*TASK PROMPT*:
Keep pictures out. Copy exactly the lines from the one containing "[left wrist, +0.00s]" to the one containing "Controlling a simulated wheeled", endpoints included.

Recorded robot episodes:
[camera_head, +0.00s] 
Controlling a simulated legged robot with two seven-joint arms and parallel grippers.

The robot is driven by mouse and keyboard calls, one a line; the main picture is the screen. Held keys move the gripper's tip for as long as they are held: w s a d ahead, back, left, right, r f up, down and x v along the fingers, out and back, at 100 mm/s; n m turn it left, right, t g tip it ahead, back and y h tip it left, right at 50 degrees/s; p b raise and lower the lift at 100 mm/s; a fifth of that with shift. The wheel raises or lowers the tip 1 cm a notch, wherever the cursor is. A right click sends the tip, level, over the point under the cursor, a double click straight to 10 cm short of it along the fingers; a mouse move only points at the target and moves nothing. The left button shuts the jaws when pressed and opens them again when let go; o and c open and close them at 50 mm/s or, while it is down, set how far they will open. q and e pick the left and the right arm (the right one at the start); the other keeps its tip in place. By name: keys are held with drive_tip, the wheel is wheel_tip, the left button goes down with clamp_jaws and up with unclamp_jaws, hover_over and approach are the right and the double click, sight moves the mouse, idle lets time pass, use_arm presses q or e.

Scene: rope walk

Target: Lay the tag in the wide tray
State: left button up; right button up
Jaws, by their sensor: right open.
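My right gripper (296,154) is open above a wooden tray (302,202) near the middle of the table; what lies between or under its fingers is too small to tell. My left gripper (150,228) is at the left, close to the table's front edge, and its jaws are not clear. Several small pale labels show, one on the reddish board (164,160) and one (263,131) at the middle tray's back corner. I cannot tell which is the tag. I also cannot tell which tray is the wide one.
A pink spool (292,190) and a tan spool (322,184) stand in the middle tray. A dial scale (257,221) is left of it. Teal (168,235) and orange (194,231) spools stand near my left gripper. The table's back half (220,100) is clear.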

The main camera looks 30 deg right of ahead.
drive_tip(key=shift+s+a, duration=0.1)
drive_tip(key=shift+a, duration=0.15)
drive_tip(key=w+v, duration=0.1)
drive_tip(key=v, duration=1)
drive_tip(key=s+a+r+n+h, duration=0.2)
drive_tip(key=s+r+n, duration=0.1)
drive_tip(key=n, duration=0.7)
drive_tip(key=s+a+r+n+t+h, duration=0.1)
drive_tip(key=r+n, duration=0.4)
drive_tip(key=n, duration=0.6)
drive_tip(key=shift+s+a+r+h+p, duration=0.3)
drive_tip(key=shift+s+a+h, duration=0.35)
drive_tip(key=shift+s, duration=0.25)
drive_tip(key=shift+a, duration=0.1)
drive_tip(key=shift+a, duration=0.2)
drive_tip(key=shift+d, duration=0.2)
---
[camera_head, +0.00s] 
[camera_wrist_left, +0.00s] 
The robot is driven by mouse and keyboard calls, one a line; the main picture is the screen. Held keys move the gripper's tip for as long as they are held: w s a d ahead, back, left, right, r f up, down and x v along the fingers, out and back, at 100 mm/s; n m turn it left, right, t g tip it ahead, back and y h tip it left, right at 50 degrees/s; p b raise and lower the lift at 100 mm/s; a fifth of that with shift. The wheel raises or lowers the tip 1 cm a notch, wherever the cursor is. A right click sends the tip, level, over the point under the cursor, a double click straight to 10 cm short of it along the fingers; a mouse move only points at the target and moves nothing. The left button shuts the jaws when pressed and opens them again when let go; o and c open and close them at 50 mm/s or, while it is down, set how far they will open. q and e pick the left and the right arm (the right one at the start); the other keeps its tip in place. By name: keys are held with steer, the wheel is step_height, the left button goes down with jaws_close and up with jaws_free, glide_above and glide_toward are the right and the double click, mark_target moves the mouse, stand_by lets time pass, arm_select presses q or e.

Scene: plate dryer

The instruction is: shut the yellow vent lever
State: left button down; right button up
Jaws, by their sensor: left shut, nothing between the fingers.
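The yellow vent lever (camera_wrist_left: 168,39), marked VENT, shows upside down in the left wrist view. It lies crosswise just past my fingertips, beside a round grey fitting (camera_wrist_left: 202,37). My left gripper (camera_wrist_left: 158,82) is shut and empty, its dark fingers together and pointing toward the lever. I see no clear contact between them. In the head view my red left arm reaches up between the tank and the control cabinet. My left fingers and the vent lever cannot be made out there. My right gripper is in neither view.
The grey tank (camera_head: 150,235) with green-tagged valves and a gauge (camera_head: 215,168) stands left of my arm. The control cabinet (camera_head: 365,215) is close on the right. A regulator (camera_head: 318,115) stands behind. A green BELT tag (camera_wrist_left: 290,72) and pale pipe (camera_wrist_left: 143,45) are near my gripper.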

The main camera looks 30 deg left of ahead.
==
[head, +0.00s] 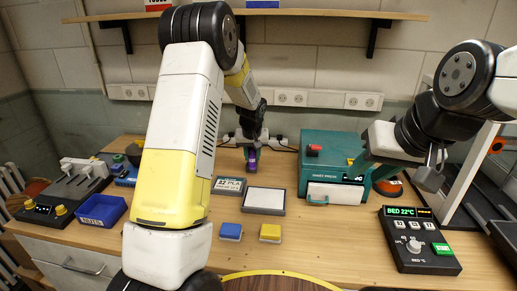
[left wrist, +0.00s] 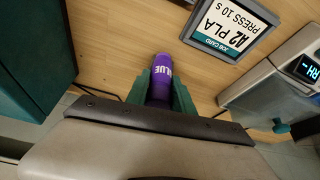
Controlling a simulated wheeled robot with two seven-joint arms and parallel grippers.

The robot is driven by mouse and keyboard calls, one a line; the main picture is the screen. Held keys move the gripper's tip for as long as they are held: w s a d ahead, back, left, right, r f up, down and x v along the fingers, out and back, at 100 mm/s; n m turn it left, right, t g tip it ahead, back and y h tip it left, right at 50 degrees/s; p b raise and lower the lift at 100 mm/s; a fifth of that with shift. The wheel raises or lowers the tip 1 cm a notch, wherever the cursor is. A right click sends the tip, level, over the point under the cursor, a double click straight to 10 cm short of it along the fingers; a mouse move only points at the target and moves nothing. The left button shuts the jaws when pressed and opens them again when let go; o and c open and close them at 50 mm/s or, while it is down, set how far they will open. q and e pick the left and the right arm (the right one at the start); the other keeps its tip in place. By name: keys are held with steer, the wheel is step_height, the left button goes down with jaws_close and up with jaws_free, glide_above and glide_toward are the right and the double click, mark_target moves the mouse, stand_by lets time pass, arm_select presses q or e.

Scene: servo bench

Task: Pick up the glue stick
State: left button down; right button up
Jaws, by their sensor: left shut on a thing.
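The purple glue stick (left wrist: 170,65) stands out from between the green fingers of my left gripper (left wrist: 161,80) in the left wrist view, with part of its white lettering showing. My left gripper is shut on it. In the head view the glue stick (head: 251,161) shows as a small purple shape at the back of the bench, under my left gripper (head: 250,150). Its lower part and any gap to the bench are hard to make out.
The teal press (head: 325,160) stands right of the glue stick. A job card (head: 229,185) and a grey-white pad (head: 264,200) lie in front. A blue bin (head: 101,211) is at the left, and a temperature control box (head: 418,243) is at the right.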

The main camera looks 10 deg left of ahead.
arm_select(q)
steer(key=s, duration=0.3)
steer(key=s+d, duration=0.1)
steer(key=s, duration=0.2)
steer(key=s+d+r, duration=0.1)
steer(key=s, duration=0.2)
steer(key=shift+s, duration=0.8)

*WORKED ANSWER*:
[left wrist, +0.00s] 
Controlling a simulated wheeled robot with two seven-joint arms and parallel grippers.

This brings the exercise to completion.